» Information provided:
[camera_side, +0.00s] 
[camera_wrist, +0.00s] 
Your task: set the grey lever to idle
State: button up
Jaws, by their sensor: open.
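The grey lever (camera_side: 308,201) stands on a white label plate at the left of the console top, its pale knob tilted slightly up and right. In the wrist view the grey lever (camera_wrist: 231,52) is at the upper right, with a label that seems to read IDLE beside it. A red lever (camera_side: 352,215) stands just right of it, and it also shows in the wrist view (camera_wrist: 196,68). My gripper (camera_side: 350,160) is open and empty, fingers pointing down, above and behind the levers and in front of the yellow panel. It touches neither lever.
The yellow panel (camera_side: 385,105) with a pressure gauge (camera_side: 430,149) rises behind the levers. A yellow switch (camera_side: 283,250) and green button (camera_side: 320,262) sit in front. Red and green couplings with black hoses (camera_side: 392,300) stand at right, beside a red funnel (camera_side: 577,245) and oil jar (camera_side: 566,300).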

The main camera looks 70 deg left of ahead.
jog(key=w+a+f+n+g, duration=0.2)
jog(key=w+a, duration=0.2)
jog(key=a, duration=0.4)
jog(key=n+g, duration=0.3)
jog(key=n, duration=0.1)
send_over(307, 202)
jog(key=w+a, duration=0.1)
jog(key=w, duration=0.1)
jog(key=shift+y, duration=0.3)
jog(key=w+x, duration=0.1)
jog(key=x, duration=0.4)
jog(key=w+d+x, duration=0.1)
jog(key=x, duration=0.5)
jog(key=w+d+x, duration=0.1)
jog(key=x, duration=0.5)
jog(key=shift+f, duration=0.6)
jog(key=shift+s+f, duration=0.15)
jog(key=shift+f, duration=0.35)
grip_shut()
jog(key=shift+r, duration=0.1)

» Exercise: Your task is to quote the listing above word for word.

» Task result:
[camera_side, +0.00s] 
[camera_wrist, +0.00s] 
Your task: set the grey lever to idle
State: button up
Jaws, by their sensor: open.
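The grey lever (camera_side: 308,201) stands on a white label plate at the left of the console top, its pale knob tilted slightly up and right. In the wrist view the grey lever (camera_wrist: 231,52) is at the upper right, with a label that seems to read IDLE beside it. A red lever (camera_side: 352,215) stands just right of it, and it also shows in the wrist view (camera_wrist: 196,68). My gripper (camera_side: 350,160) is open and empty, fingers pointing down, above and behind the levers and in front of the yellow panel. It touches neither lever.
The yellow panel (camera_side: 385,105) with a pressure gauge (camera_side: 430,149) rises behind the levers. A yellow switch (camera_side: 283,250) and green button (camera_side: 320,262) sit in front. Red and green couplings with black hoses (camera_side: 392,300) stand at right, beside a red funnel (camera_side: 577,245) and oil jar (camera_side: 566,300).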

The main camera looks 70 deg left of ahead.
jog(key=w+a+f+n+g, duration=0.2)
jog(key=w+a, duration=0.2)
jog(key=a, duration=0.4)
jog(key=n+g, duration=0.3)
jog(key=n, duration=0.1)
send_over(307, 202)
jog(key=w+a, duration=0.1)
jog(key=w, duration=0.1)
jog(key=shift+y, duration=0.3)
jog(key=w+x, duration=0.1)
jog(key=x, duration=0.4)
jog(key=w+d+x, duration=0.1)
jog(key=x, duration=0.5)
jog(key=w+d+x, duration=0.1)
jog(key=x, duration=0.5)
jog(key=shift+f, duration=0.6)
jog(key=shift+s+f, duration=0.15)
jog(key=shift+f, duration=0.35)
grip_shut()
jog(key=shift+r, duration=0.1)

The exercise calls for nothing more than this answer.